* _Record list_
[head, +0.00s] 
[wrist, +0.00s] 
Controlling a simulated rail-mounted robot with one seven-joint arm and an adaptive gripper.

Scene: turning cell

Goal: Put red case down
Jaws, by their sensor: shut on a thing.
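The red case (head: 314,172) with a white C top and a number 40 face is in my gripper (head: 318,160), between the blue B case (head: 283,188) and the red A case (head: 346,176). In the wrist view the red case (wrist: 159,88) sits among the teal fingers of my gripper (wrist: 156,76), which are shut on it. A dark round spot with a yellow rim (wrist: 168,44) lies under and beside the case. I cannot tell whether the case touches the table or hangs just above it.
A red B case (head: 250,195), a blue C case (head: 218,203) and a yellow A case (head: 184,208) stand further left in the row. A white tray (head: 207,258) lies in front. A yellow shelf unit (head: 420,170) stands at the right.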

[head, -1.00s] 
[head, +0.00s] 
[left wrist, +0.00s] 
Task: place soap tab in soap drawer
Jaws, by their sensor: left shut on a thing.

* _Instruction_
Retype the whole listing, matching it exactly.

* _Reply to the task_
[head, +0.00s] 
[wrist, +0.00s] 
Controlling a simulated rail-mounted robot with one seven-joint arm and an adaptive gripper.

Scene: turning cell

Goal: Put red case down
Jaws, by their sensor: shut on a thing.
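The red case (head: 314,172) with a white C top and a number 40 face is in my gripper (head: 318,160), between the blue B case (head: 283,188) and the red A case (head: 346,176). In the wrist view the red case (wrist: 159,88) sits among the teal fingers of my gripper (wrist: 156,76), which are shut on it. A dark round spot with a yellow rim (wrist: 168,44) lies under and beside the case. I cannot tell whether the case touches the table or hangs just above it.
A red B case (head: 250,195), a blue C case (head: 218,203) and a yellow A case (head: 184,208) stand further left in the row. A white tray (head: 207,258) lies in front. A yellow shelf unit (head: 420,170) stands at the right.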

[head, -1.00s] 
[head, +0.00s] 
[left wrist, +0.00s] 
Task: place soap tab in soap drawer
Jaws, by their sensor: left shut on a thing.

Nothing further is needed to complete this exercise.